Work required |
Output the material word for word. Leave each picture out.

Task data |
##########
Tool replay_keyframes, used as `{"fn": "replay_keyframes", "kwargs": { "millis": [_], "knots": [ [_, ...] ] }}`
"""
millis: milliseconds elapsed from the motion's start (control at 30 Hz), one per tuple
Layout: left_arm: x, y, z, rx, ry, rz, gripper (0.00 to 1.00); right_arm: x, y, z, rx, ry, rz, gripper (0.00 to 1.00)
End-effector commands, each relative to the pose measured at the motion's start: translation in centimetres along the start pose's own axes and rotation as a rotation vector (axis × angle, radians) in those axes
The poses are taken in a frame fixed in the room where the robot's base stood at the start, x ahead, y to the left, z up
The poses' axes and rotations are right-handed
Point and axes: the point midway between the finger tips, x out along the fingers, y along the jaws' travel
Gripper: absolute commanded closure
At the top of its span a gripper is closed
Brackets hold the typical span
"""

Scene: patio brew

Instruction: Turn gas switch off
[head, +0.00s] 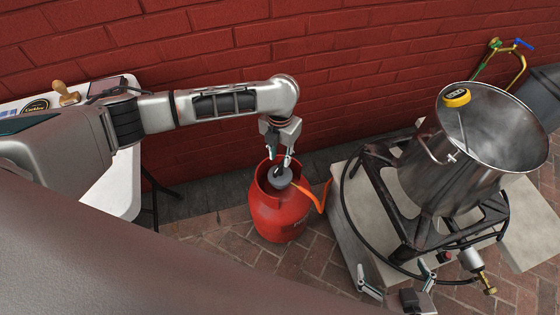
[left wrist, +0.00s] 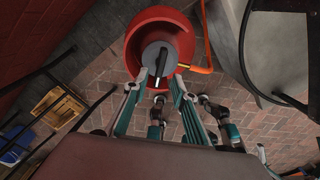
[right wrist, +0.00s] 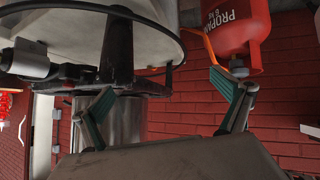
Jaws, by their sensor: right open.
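The red propane bottle (head: 280,212) stands upright on the brick paving by the wall. A grey round regulator with a black switch (left wrist: 155,75) sits on its top, and an orange hose (head: 318,197) leads off to the right. My left gripper (head: 282,162) points down right over the regulator. In the left wrist view its two fingers are apart, with the black switch between and just beyond their tips; I cannot tell whether they touch it. My right gripper (head: 398,275) is open and empty, low in front of the burner stand. The bottle also shows in the right wrist view (right wrist: 228,25).
A steel kettle (head: 460,165) with a yellow-capped thermometer (head: 457,98) stands on a black burner frame (head: 390,190) on a pale slab (head: 352,215), right of the bottle. A brass valve (head: 484,280) sits at the burner's front. A white table (head: 125,185) is at left.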

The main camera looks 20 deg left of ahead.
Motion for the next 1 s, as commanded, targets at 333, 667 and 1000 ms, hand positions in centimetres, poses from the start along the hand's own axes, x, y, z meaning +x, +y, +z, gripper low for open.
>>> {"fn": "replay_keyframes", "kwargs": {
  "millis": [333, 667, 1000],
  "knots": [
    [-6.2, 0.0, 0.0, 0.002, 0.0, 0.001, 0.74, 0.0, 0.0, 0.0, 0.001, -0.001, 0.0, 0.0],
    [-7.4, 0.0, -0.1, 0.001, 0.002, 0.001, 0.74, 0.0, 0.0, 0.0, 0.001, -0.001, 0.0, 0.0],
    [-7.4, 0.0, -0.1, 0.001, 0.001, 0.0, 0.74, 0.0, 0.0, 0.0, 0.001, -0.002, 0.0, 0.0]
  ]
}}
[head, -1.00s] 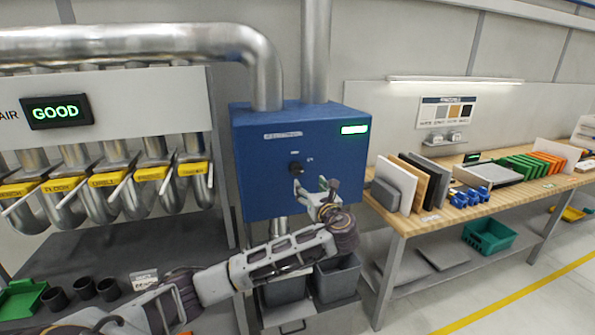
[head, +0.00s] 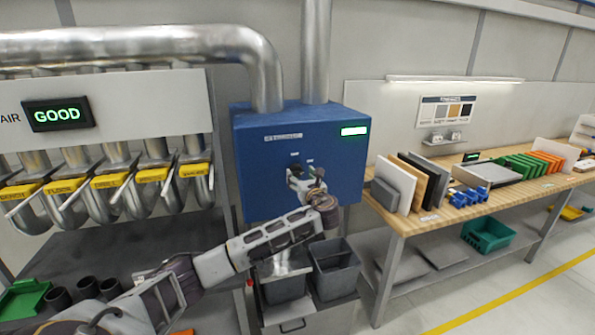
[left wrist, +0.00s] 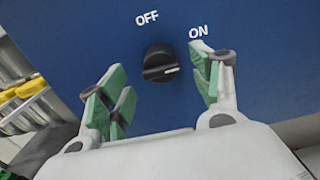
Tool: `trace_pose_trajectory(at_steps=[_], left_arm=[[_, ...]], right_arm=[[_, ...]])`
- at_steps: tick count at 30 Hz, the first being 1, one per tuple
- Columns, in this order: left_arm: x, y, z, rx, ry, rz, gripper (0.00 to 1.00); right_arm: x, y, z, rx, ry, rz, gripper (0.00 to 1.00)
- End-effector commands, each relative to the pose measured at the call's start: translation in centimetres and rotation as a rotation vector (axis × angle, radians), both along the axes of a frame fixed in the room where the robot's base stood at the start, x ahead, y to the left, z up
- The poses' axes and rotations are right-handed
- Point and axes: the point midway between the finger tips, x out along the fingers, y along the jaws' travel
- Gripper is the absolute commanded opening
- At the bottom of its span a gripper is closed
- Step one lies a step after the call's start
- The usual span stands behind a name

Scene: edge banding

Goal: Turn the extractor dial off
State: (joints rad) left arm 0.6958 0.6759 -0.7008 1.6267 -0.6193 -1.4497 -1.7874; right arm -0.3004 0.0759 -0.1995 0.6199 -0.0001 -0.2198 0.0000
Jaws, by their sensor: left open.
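The extractor dial (left wrist: 160,63) is a round black knob on the front of the blue extractor box (head: 260,190). Its white mark points to the right, on the side of the printed ON label (left wrist: 200,31). The OFF label (left wrist: 147,18) is above the dial, to its upper left. My left gripper (left wrist: 158,85) is open, with one green-padded finger to each side of the dial and a gap to it on both sides. In the head view my left gripper (head: 303,180) is in front of the box and partly covers the dial. My right gripper is not in view.
A lit green display (head: 355,131) is on the box's upper right. Steel ducts (head: 260,70) rise above it. Grey bins (head: 335,270) stand below. Yellow-tagged pipes (head: 110,182) are at left, and a wooden bench (head: 450,210) with panels is at right.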

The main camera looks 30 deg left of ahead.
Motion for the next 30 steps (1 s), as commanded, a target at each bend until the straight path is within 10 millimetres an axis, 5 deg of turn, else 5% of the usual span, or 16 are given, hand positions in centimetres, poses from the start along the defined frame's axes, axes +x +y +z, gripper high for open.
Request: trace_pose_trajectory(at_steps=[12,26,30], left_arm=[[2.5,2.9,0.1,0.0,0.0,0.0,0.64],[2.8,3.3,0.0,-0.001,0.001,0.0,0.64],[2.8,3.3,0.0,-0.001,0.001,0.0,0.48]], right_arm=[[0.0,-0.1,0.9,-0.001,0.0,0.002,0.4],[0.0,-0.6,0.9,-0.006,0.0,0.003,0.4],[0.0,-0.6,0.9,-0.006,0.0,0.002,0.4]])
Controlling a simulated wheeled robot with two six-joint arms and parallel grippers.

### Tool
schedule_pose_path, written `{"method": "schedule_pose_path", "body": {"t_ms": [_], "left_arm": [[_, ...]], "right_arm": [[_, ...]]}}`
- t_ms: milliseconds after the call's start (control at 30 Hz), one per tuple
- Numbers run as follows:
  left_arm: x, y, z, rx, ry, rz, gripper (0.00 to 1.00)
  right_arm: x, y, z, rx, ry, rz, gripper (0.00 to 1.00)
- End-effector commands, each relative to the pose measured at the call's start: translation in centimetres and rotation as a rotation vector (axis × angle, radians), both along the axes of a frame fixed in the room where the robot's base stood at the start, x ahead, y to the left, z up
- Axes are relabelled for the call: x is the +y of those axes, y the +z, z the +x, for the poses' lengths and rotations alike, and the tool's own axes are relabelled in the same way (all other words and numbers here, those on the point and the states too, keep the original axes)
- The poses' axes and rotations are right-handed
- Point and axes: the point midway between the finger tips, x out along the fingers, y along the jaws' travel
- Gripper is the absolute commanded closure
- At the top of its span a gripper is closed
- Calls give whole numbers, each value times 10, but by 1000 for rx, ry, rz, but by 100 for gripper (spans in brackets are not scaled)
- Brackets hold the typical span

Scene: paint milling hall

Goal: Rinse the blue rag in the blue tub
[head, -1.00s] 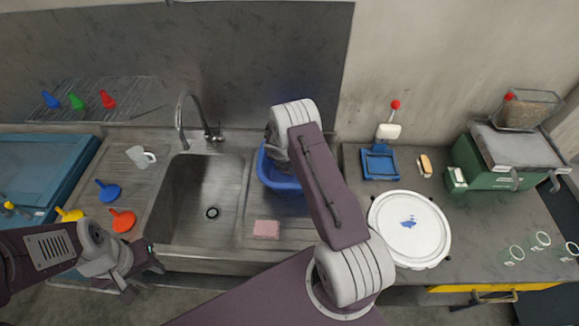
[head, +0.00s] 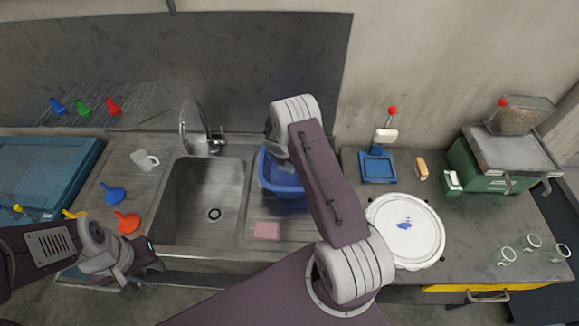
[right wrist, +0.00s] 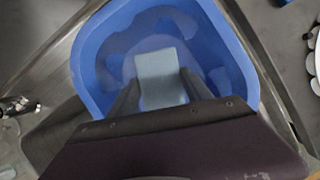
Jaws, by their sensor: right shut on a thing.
##########
Response for this exercise |
Tool replay_keyframes, used as `{"fn": "replay_keyframes", "kwargs": { "millis": [_], "knots": [ [_, ...] ] }}`
"""
millis: milliseconds elapsed from the motion's start (control at 30 Hz), one per tuple
Layout: left_arm: x, y, z, rx, ry, rz, gripper (0.00 to 1.00); right_arm: x, y, z, rx, ry, rz, gripper (0.00 to 1.00)
End-effector commands, each relative to the pose measured at the motion's start: translation in centimetres along the start pose's own axes and rotation as a rotation vector (axis × angle, radians) in those axes
The poses are taken in a frame fixed in the room where the robot's base stood at the start, x ahead, y to the left, z up
The poses' axes and rotations are right-handed
Point and axes: the point midway between the finger tips, x out along the fingers, y along the jaws' travel
Gripper: absolute commanded closure
At the top of its span a gripper is closed
Brackets hold the typical span
"""

Scene: patio brew

Instruction: Turn gas switch off
[head, +0.00s] 
[left wrist, +0.00s] 
[right wrist, +0.00s] 
Jaws, by their sensor: right open.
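The red propane bottle (head: 280,212) stands upright on the brick paving by the wall. A grey round regulator with a black switch (left wrist: 155,75) sits on its top, and an orange hose (head: 318,197) leads off to the right. My left gripper (head: 282,162) points down right over the regulator. In the left wrist view its two fingers are apart, with the black switch between and just beyond their tips; I cannot tell whether they touch it. My right gripper (head: 398,275) is open and empty, low in front of the burner stand. The bottle also shows in the right wrist view (right wrist: 228,25).
A steel kettle (head: 460,165) with a yellow-capped thermometer (head: 457,98) stands on a black burner frame (head: 390,190) on a pale slab (head: 352,215), right of the bottle. A brass valve (head: 484,280) sits at the burner's front. A white table (head: 125,185) is at left.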

The main camera looks 20 deg left of ahead.
Motion for the next 1 s, as commanded, targets at 333, 667 and 1000 ms, hand positions in centimetres, poses from the start along the hand's own axes, x, y, z meaning +x, +y, +z, gripper low for open.
>>> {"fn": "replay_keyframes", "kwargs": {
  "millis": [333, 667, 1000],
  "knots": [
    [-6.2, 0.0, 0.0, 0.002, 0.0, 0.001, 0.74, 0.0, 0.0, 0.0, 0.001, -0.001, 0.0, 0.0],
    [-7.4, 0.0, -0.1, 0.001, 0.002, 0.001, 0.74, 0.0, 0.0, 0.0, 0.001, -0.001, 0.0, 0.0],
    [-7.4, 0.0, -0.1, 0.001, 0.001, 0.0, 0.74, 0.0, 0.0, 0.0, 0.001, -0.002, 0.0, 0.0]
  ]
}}
[head, -1.00s] 
[head, +0.00s] 
[left wrist, +0.00s] 
Tool: `trace_pose_trajectory(at_steps=[_], left_arm=[[_, ...]], right_arm=[[_, ...]])`
- at_steps: tick count at 30 Hz, the first being 1, one per tuple
- Columns, in this order: left_arm: x, y, z, rx, ry, rz, gripper (0.00 to 1.00); right_arm: x, y, z, rx, ry, rz, gripper (0.00 to 1.00)
- End-effector commands, each relative to the pose measured at the call's start: translation in centimetres and rotation as a rotation vector (axis × angle, radians), both along the axes of a frame fixed in the room where the robot's base stood at the start, x ahead, y to the left, z up
- The poses' axes and rotations are right-handed
- Point and axes: the point midway between the finger tips, x out along the fingers, y along the jaws' travel
- Gripper is the absolute commanded opening
- At the bottom of its span a gripper is closed
- Step one lies a step after the call's start
- The usual span stands behind a name

Scene: edge banding

Goal: Turn the extractor dial off
State: (joints rad) left arm 0.6958 0.6759 -0.7008 1.6267 -0.6193 -1.4497 -1.7874; right arm -0.3004 0.0759 -0.1995 0.6199 -0.0001 -0.2198 0.0000
Jaws, by their sensor: left open.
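The extractor dial (left wrist: 160,63) is a round black knob on the front of the blue extractor box (head: 260,190). Its white mark points to the right, on the side of the printed ON label (left wrist: 200,31). The OFF label (left wrist: 147,18) is above the dial, to its upper left. My left gripper (left wrist: 158,85) is open, with one green-padded finger to each side of the dial and a gap to it on both sides. In the head view my left gripper (head: 303,180) is in front of the box and partly covers the dial. My right gripper is not in view.
A lit green display (head: 355,131) is on the box's upper right. Steel ducts (head: 260,70) rise above it. Grey bins (head: 335,270) stand below. Yellow-tagged pipes (head: 110,182) are at left, and a wooden bench (head: 450,210) with panels is at right.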

The main camera looks 30 deg left of ahead.
Motion for the next 30 steps (1 s), as commanded, a target at each bend until the straight path is within 10 millimetres an axis, 5 deg of turn, else 5% of the usual span, or 16 are given, hand positions in centimetres, poses from the start along the defined frame's axes, axes +x +y +z, gripper high for open.
Request: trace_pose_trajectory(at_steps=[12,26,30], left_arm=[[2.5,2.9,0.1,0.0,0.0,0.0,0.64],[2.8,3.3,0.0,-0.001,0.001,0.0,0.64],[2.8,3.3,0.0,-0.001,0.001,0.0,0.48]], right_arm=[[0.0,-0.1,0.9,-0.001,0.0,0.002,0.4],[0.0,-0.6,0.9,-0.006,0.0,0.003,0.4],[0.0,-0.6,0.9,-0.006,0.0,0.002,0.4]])
Controlling a simulated wheeled robot with two six-joint arms and parallel grippers.

### Tool
schedule_pose_path, written `{"method": "schedule_pose_path", "body": {"t_ms": [_], "left_arm": [[_, ...]], "right_arm": [[_, ...]]}}`
- t_ms: milliseconds after the call's start (control at 30 Hz), one per tuple
- Numbers run as follows:
  left_arm: x, y, z, rx, ry, rz, gripper (0.00 to 1.00)
  right_arm: x, y, z, rx, ry, rz, gripper (0.00 to 1.00)
- End-effector commands, each relative to the pose measured at the call's start: translation in centimetres and rotation as a rotation vector (axis × angle, radians), both along the axes of a frame fixed in the room where the robot's base stood at the start, x ahead, y to the left, z up
- Axes are relabelled for the call: x is the +y of those axes, y the +z, z the +x, for the poses' lengths and rotations alike, and the tool's own axes are relabelled in the same way (all other words and numbers here, those on the point and the states too, keep the original axes)
- The poses' axes and rotations are right-handed
- Point and axes: the point midway between the finger tips, x out along the fingers, y along the jaws' travel
- Gripper is the absolute commanded closure
- At the top of its span a gripper is closed
- Calls give whole numbers, each value times 10, but by 1000 for rx, ry, rz, but by 100 for gripper (spans in brackets are not scaled)
- Brackets hold the typical span

Scene: paint milling hall

Goal: Rinse the blue rag in the blue tub
[head, -1.00s] 
[head, +0.00s] 
[right wrist, +0.00s] 
Jaws, by their sensor: right shut on a thing.

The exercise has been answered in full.